--- start of The records ---

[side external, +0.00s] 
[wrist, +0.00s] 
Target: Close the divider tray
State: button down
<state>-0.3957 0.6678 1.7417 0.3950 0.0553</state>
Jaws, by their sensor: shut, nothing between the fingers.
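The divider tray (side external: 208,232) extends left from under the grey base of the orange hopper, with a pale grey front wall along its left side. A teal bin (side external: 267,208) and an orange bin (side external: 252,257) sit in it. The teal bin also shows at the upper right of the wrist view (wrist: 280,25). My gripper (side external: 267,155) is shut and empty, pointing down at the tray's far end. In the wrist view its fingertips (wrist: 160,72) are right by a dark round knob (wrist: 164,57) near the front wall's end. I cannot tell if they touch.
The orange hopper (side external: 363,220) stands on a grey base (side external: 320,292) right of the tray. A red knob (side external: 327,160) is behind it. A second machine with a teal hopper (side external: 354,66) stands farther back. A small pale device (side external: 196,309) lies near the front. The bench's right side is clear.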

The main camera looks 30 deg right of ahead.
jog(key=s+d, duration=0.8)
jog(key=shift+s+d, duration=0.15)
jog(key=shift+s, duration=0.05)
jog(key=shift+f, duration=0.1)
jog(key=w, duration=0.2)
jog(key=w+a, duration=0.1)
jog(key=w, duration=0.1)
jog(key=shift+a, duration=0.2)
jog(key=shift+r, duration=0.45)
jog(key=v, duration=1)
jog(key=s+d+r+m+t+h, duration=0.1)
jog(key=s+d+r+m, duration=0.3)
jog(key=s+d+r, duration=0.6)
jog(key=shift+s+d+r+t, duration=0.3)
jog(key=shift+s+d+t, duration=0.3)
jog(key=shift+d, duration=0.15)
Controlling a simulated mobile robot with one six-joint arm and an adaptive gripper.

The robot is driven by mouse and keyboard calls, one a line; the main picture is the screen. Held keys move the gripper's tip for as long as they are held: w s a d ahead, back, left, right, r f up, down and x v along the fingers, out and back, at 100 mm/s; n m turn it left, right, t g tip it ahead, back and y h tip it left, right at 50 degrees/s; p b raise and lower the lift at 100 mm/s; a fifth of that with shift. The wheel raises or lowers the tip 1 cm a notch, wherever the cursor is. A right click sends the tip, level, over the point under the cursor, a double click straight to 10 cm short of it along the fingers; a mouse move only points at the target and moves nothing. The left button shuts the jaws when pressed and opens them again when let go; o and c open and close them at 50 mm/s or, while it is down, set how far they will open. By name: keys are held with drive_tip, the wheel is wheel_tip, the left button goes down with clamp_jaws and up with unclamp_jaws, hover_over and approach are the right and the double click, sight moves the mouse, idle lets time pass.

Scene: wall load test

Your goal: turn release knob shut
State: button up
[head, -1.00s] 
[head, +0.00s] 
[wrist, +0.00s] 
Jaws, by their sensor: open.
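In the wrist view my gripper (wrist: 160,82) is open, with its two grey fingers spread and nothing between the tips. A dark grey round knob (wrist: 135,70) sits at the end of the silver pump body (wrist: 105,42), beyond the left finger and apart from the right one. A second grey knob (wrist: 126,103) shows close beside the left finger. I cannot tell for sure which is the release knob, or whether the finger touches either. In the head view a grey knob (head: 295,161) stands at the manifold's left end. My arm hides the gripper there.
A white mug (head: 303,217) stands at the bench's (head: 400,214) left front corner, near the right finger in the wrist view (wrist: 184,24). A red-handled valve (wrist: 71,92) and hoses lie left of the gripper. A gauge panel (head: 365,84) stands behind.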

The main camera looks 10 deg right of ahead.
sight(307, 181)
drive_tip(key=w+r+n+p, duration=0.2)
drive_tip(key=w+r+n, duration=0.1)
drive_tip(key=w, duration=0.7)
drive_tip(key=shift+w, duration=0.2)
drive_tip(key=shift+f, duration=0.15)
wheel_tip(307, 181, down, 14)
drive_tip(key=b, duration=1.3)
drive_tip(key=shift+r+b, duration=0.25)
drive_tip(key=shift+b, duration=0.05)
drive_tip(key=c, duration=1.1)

--- end of The records ---

Challenge |
Print every line of the records exactly. Omit nothing.

Final result |
[side external, +0.00s] 
[wrist, +0.00s] 
Target: Close the divider tray
State: button down
<state>-0.3957 0.6678 1.7417 0.3950 0.0553</state>
Jaws, by their sensor: shut, nothing between the fingers.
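The divider tray (side external: 208,232) extends left from under the grey base of the orange hopper, with a pale grey front wall along its left side. A teal bin (side external: 267,208) and an orange bin (side external: 252,257) sit in it. The teal bin also shows at the upper right of the wrist view (wrist: 280,25). My gripper (side external: 267,155) is shut and empty, pointing down at the tray's far end. In the wrist view its fingertips (wrist: 160,72) are right by a dark round knob (wrist: 164,57) near the front wall's end. I cannot tell if they touch.
The orange hopper (side external: 363,220) stands on a grey base (side external: 320,292) right of the tray. A red knob (side external: 327,160) is behind it. A second machine with a teal hopper (side external: 354,66) stands farther back. A small pale device (side external: 196,309) lies near the front. The bench's right side is clear.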

The main camera looks 30 deg right of ahead.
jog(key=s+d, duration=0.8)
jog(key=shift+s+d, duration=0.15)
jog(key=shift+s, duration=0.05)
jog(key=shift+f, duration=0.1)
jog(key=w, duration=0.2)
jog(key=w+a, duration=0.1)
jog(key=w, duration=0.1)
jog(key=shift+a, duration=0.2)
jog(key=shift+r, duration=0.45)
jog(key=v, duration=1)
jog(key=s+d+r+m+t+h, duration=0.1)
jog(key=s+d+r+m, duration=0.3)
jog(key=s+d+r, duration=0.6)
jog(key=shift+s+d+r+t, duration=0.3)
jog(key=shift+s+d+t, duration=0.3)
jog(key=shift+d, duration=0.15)
Controlling a simulated mobile robot with one six-joint arm and an adaptive gripper.

The robot is driven by mouse and keyboard calls, one a line; the main picture is the screen. Held keys move the gripper's tip for as long as they are held: w s a d ahead, back, left, right, r f up, down and x v along the fingers, out and back, at 100 mm/s; n m turn it left, right, t g tip it ahead, back and y h tip it left, right at 50 degrees/s; p b raise and lower the lift at 100 mm/s; a fifth of that with shift. The wheel raises or lowers the tip 1 cm a notch, wherever the cursor is. A right click sends the tip, level, over the point under the cursor, a double click straight to 10 cm short of it along the fingers; a mouse move only points at the target and moves nothing. The left button shuts the jaws when pressed and opens them again when let go; o and c open and close them at 50 mm/s or, while it is down, set how far they will open. By name: keys are held with drive_tip, the wheel is wheel_tip, the left button goes down with clamp_jaws and up with unclamp_jaws, hover_over and approach are the right and the double click, sight moves the mouse, idle lets time pass.

Scene: wall load test

Your goal: turn release knob shut
State: button up
[head, -1.00s] 
[head, +0.00s] 
[wrist, +0.00s] 
Jaws, by their sensor: open.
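In the wrist view my gripper (wrist: 160,82) is open, with its two grey fingers spread and nothing between the tips. A dark grey round knob (wrist: 135,70) sits at the end of the silver pump body (wrist: 105,42), beyond the left finger and apart from the right one. A second grey knob (wrist: 126,103) shows close beside the left finger. I cannot tell for sure which is the release knob, or whether the finger touches either. In the head view a grey knob (head: 295,161) stands at the manifold's left end. My arm hides the gripper there.
A white mug (head: 303,217) stands at the bench's (head: 400,214) left front corner, near the right finger in the wrist view (wrist: 184,24). A red-handled valve (wrist: 71,92) and hoses lie left of the gripper. A gauge panel (head: 365,84) stands behind.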

The main camera looks 10 deg right of ahead.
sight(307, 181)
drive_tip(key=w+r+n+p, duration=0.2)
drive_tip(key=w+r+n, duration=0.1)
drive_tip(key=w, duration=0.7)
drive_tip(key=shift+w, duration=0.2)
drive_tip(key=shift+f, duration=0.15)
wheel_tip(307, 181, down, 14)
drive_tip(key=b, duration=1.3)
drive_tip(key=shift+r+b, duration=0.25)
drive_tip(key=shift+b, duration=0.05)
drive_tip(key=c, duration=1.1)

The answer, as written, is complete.